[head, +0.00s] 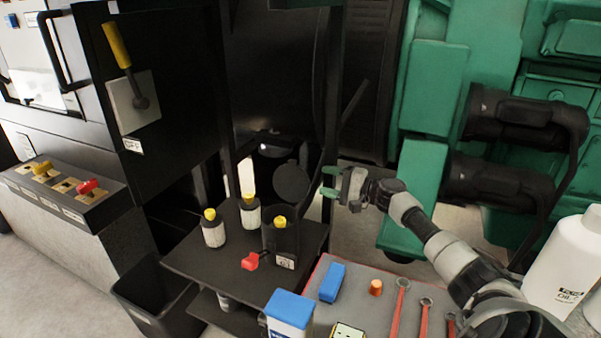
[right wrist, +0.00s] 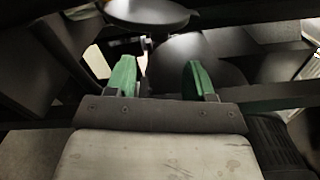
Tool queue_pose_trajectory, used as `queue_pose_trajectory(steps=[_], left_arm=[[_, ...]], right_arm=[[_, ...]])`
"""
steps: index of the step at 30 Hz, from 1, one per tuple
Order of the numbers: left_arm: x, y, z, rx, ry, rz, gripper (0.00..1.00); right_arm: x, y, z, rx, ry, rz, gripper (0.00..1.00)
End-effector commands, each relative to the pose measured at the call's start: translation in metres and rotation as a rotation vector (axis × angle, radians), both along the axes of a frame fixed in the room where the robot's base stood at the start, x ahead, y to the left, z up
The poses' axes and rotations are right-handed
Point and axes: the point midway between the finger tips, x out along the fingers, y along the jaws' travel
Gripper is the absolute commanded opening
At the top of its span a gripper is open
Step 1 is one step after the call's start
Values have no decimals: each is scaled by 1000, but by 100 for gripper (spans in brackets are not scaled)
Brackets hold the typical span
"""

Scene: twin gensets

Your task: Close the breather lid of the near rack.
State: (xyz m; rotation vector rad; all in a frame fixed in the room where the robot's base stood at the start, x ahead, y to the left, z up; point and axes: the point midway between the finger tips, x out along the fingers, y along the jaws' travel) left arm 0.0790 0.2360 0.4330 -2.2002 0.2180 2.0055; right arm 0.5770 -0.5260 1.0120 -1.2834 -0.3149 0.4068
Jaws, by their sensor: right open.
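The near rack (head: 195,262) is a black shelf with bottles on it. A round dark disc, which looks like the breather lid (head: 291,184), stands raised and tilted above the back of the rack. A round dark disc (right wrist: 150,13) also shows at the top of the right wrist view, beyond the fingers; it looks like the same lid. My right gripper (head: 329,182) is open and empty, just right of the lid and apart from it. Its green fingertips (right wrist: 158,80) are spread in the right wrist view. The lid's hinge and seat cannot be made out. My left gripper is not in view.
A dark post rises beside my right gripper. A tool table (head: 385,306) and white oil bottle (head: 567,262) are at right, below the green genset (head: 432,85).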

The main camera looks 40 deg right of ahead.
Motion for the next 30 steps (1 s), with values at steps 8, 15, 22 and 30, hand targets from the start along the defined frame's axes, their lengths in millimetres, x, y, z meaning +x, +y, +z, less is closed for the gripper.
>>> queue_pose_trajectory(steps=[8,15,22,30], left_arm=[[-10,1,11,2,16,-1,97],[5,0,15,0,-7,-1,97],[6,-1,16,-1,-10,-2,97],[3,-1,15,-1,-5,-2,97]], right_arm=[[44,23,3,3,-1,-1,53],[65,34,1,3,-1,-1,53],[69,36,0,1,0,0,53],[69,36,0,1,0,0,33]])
-*-*-
> **Exercise brief**
Your task is to reproduce exactly the lines beginning at the line containing "Brackets hold the typical span" and ending at the line containing "State: (xyz m;", inclusive.

> **Response**
Brackets hold the typical span
"""

Scene: twin gensets

Your task: Close the breather lid of the near rack.
State: (xyz m; rotation vector rad; all in a frame fixed in the room where the robot's base stood at the start, x ahead, y to the left, z up; point and axes: the point midway between the finger tips, x out along the fingers, y along the jaws' travel) left arm 0.0790 0.2360 0.4330 -2.2002 0.2180 2.0055; right arm 0.5770 -0.5260 1.0120 -1.2834 -0.3149 0.4068

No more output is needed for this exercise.